Non, je ne vous parle pas des conditions climatiques humides qui s’abattent sur la Belgique ces derniers jours, l’automne, dans les pays à climat tempéré, c’est cela … et ce n’est pas la meilleure des saisons ! Au moment où le sommet de Copenhague vient de reconnaître les dangers de la pollution pour les modifications climatiques et le réchauffement de la planète (on a hâte d’entendre les décisions qui y seront bientôt prises, en espérant qu’il y en ait!), de gros titres de journaux relayent une découverte sensationnelle : la mer Méditerranée se serait remplie en deux ans !

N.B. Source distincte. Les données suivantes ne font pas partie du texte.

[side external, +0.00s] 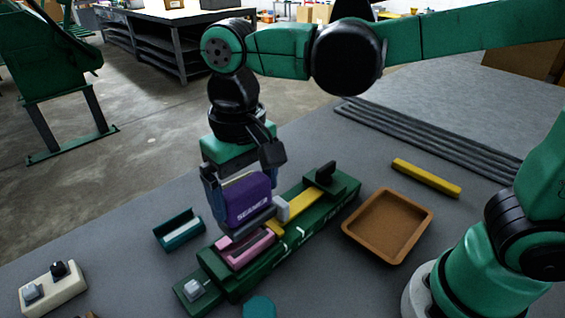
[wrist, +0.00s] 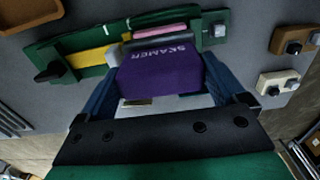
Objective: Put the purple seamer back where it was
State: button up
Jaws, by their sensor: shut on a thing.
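The purple seamer (side external: 250,202), a block with white lettering, is between the fingers of my gripper (side external: 240,190). My gripper is shut on it, with a blue finger on each side in the wrist view (wrist: 162,80). The seamer (wrist: 160,72) is roughly upright over the green fixture (side external: 320,212), close to a pink open holder (side external: 247,250) on it. I cannot tell whether the seamer touches the fixture or holder. A teal open holder (side external: 180,231) with a pale inside stands on the table to the left, apart from the fixture.
The fixture carries a yellow bar (side external: 308,209), a black knob (side external: 325,173) and a grey knob (side external: 194,288). A brown tray (side external: 428,214) and a loose yellow bar (side external: 426,178) lie to the right. A cream switch box (side external: 52,289) is front left. Dark rods (side external: 430,133) lie behind.

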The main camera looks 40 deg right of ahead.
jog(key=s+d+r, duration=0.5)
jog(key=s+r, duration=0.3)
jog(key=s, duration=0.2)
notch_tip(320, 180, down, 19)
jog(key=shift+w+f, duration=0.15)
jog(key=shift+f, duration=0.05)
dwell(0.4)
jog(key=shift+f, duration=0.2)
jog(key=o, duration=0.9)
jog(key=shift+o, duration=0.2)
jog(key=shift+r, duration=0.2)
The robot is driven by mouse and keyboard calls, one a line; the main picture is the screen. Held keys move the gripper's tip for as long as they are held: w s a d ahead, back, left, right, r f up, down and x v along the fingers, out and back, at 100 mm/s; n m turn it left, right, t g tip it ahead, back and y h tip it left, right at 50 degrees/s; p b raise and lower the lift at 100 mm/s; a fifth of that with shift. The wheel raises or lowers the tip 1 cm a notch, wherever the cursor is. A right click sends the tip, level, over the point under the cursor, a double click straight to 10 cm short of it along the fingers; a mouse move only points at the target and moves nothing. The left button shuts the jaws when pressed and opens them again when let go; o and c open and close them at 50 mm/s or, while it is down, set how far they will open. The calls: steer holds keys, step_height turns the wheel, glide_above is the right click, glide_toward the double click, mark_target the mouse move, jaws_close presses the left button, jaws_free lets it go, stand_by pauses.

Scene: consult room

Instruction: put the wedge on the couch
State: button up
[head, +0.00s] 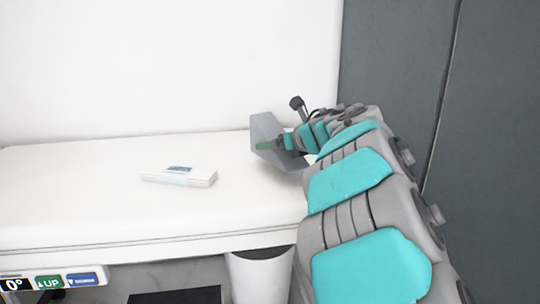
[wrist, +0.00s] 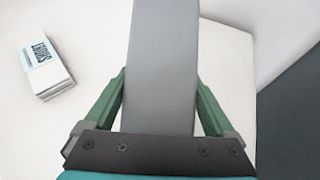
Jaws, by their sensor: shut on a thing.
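The wedge (head: 266,128) is a grey block at the end of my arm in the head view. It also fills the middle of the wrist view (wrist: 164,60) as a long grey shape. My gripper (wrist: 162,92) is shut on the wedge, with one green finger against each side. In the head view my gripper (head: 275,144) is at the right end of the couch. The couch (head: 80,200) has a flat white top, also seen below the wedge in the wrist view (wrist: 85,25). I cannot tell whether the wedge touches the couch.
A packet of white folded sheets (head: 180,176) with a printed label lies on the couch, left of the wedge. A white bin (head: 258,272) stands below the couch's front edge. A dark grey panel (head: 395,60) rises at the right. The couch's left part is clear.

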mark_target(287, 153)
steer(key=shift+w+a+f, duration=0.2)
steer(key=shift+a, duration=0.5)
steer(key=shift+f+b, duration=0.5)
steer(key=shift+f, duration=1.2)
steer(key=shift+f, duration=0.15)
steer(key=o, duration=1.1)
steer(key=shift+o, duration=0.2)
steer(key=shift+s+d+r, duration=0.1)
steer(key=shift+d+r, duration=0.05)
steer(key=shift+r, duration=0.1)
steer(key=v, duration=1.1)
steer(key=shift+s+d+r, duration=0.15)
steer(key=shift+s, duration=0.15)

Je ne suis pas un scientifique et donc je ne peux pas juger de la véracité de telles affirmations. Si elles sont sensationnelles et donnent froid dans le dos quant à la violence du phénomène, on ne peut cependant qu’être subjugué par l’image cataclysmique que représente pour nous un tel phénomène naturel.
Il y a 5,33 millions d’années, les eaux de l’océan Atlantique ont franchi le Détroit de Gibraltar avec une force exceptionnelle équivalente à plus de mille fois le débit du fleuve Amazone ! Il faut savoir qu’auparavant, l’espace méditerranéen était séparé de l’Océan par l’Isthme de Gibraltar et était une mer complètement fermée. Elle semble s’être évaporée en laissant un lac salé de modestes dimensions et mettant à jour des terres très en-deça du niveau de la mer.
Vue de la jonction entre l’Océan Atlantique et la Mer Méditérranée par le Détroit de Gibraltar
Le remplissage eut lieu de manière abrupte, sans doute à cause de la rupture de l’isthme de Gibraltar reliant le continent africain à l’Europe. Les scientifiques estiment alors que 90% de l’eau de la Méditerranée ont été transférés de l’Atlantique en l’espace de quelques mois et de deux ans maximum ! Ils ont calculé que les volumes d’eau engloutis sont énormes et correspondent à une montée du niveau de la mer de plus de dix mètres par jour ! La vitesse d’écoulement, malgré une pente assez faible a du atteindre les 300 km/h.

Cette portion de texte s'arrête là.